Monsieur le président, madame, monsieur le ministre, mes chers collègues, le budget de la mission « Outre-mer » suscitant, comme vous le savez, un intérêt relatif, pour ne pas dire restreint, il est bon que je dispose de ces quelques minutes, lors de la discussion générale du projet de loi de finances pour 2010, pour vous sensibiliser sur les questions ultramarines.
L’effort financier de l’État pour les outre-mer, tel qu’il est présenté dans le document de politique transversale, le DPT, s’élèvera pour l’exercice 2010 à 17, 1 milliards d’euros. Or, sur ce montant, seuls 2, 1 milliards seront gérés par la mission « Outre-mer », ce qui signifie que plus de 80 % des crédits de l’État destinés aux outre-mer seront gérés en interne par d’autres ministères, plus précisément au travers de 88 programmes relevant de 27 missions. Cela entraîne une lisibilité moindre des politiques publiques destinées aux outre-mer, d’autant plus que ces ministères ne semblent en mesure ni d’identifier précisément les crédits ni de mettre en place une politique spécifique pour les outre-mer.
La récente mission sénatoriale en a fait l’amer constat dans son rapport de juillet 2009 intitulé « Les DOM, défi pour la République, chance pour la France, 100 propositions pour fonder l’avenir », et a proposé, à cet effet, que chaque ministère technique abrite un véritable « pôle outre-mer », qui serait le correspondant, au niveau technique, des services de l’administration centrale chargée des outre-mer.
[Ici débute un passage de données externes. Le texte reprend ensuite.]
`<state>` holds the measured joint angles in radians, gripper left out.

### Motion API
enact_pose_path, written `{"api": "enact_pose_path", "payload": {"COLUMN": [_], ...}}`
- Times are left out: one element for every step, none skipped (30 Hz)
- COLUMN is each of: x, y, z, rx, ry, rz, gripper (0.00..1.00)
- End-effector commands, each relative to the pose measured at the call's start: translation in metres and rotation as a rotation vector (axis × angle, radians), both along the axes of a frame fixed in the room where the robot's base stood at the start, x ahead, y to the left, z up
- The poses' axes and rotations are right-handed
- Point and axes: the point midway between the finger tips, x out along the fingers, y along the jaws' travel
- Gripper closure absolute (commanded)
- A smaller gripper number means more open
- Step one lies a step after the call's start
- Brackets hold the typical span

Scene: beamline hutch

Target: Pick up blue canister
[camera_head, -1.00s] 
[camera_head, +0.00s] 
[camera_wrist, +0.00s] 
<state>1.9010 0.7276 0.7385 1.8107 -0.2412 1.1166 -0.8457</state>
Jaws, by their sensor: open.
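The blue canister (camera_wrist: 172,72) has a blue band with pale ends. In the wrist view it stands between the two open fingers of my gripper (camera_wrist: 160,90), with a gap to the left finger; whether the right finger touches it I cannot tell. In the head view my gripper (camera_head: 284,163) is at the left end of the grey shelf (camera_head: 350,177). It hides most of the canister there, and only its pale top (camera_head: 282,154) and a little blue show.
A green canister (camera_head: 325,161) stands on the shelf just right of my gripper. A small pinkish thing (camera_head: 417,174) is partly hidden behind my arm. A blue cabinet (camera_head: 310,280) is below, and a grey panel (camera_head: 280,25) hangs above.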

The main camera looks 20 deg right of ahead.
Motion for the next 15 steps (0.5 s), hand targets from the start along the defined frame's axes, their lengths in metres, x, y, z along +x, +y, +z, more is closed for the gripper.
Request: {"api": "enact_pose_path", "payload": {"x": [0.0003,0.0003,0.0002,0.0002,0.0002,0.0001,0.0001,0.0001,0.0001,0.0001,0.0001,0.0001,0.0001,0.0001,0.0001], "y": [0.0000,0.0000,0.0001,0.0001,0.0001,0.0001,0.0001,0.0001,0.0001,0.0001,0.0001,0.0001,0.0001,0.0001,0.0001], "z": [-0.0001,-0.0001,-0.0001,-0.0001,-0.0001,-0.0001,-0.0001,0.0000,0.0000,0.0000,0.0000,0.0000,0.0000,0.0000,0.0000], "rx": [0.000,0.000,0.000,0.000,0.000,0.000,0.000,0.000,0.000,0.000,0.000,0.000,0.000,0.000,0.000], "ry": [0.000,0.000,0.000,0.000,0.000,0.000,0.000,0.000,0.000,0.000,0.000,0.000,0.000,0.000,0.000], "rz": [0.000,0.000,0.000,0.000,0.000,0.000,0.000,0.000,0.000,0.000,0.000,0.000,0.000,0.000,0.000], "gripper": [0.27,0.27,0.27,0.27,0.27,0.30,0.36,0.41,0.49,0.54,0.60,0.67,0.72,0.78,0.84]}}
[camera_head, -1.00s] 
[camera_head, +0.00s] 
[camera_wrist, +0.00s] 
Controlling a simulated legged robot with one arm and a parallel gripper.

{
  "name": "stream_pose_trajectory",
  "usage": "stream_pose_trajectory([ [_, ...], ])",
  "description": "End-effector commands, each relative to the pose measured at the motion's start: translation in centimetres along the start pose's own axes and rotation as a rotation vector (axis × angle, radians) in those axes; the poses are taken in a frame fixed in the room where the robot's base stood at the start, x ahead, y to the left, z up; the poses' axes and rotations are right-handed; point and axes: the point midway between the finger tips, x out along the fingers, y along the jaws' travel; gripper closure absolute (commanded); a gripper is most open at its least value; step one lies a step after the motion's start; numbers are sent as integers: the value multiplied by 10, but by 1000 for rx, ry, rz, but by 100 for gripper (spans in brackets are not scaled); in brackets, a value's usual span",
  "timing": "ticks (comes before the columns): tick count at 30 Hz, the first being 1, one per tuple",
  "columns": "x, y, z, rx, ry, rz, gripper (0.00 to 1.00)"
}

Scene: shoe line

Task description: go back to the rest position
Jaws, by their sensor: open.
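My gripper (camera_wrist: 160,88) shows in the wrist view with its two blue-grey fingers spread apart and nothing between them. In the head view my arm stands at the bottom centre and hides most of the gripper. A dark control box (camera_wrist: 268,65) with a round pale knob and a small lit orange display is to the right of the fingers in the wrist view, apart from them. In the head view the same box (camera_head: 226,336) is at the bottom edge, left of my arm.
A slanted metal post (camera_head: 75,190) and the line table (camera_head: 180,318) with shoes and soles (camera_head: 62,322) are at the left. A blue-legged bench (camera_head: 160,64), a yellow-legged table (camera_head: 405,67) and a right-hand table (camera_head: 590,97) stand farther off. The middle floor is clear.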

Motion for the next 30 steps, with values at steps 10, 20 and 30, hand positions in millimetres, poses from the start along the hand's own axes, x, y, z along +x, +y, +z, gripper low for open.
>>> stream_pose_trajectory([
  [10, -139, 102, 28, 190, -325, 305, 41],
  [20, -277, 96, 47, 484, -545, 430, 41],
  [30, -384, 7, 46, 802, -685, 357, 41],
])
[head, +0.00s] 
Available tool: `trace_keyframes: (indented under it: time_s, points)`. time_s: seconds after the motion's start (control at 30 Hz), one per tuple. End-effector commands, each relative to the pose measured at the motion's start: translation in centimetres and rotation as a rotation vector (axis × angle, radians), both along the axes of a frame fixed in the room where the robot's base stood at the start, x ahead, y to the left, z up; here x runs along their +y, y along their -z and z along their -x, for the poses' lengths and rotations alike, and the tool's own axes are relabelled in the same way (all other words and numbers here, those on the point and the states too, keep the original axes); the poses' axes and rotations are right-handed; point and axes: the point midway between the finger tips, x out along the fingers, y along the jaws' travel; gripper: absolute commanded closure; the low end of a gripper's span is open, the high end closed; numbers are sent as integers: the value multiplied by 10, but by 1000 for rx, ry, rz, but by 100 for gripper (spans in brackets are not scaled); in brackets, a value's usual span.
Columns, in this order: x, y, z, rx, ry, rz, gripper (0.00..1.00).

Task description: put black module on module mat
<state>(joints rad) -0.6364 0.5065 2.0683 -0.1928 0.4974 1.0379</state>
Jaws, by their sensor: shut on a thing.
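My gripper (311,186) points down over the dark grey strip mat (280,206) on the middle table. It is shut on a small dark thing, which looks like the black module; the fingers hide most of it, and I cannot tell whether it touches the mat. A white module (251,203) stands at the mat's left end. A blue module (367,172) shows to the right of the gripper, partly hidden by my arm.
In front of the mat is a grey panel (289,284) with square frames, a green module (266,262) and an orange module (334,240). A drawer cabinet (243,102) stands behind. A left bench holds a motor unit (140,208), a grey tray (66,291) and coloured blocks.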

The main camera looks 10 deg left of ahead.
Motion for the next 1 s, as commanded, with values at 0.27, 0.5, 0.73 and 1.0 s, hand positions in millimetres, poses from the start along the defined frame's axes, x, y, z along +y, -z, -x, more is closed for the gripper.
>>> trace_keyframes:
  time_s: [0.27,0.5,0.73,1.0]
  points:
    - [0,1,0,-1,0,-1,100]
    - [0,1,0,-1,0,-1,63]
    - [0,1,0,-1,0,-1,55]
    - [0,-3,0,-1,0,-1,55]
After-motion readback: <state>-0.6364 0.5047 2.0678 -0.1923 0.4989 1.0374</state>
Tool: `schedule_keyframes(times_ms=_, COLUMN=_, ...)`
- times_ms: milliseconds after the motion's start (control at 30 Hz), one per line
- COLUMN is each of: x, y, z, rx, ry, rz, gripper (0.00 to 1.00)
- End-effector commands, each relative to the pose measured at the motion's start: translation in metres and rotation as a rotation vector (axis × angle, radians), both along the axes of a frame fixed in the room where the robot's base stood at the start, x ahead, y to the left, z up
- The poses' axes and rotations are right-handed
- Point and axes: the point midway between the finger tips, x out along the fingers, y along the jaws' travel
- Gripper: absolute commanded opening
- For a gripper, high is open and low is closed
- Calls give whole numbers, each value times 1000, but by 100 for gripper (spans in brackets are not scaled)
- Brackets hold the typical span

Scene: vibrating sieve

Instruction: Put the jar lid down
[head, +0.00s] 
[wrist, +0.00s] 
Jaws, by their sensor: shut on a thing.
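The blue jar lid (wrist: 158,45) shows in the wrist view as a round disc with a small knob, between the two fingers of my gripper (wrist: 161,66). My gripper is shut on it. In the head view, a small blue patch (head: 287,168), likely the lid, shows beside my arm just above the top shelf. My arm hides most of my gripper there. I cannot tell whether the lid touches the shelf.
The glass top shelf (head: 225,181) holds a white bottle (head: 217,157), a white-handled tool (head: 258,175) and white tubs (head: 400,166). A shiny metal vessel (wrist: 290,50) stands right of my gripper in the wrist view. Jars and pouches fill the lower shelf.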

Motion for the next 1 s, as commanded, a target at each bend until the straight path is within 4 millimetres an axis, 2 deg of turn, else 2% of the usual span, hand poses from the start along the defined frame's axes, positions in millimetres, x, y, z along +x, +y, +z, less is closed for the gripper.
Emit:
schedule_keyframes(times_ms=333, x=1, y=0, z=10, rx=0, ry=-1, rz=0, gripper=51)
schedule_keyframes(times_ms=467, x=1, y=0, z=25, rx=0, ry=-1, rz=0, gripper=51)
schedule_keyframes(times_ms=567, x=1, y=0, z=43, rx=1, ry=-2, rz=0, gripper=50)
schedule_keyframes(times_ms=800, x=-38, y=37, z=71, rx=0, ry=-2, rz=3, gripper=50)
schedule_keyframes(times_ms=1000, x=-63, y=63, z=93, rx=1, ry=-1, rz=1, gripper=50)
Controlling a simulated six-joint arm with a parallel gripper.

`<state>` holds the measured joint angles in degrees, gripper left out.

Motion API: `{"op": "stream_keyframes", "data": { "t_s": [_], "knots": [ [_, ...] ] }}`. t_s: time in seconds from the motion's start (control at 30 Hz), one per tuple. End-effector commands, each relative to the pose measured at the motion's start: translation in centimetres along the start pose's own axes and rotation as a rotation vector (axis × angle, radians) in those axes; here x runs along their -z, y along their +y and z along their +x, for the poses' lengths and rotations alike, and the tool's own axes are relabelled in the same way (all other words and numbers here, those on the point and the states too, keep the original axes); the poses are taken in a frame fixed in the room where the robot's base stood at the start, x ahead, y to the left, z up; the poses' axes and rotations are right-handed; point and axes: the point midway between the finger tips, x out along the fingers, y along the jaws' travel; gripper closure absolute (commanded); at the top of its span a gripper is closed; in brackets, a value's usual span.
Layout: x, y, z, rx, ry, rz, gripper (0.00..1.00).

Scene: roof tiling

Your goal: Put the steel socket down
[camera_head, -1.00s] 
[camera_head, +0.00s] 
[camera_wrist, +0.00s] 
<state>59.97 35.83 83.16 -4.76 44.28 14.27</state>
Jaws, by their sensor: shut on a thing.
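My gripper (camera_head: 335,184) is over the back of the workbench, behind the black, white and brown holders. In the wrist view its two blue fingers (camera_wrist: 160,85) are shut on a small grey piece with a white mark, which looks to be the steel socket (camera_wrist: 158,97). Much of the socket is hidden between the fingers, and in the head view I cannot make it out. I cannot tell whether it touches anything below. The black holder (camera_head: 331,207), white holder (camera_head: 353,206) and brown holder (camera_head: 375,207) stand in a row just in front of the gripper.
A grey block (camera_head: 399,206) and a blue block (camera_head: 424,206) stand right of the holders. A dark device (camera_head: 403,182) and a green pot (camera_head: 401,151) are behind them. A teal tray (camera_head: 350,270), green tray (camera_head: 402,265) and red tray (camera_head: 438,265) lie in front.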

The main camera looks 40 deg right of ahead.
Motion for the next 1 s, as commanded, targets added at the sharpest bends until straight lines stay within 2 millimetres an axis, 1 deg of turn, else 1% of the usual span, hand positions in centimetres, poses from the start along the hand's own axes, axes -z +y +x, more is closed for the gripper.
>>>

Cette absence de définition précise des politiques publiques de l’État nuit également au travail des parlementaires, qui ne sont pas véritablement en mesure d’autoriser la mise en œuvre de la totalité des crédits des outre-mer. En effet, les crédits que l’État accorde aux outre-mer sont séparés en deux unités : la mission « Outre-mer », qui est une unité de vote, et les programmes, qui sont des unités de spécialité et de gestion. Cela met en évidence une dissociation contre-nature au regard de la logique de la loi organique relative aux lois de finances. En effet, la mission « Outre-mer » ne peut réellement devenir interministérielle qu’au prix d’une forte rationalisation des politiques de l’État. Si la récente nomination d’un ministre chargé de l’outre-mer, au lieu d’un secrétaire d’État, peut aller dans ce sens, son rattachement au ministère de l’intérieur, qui demeure, me laisse perplexe.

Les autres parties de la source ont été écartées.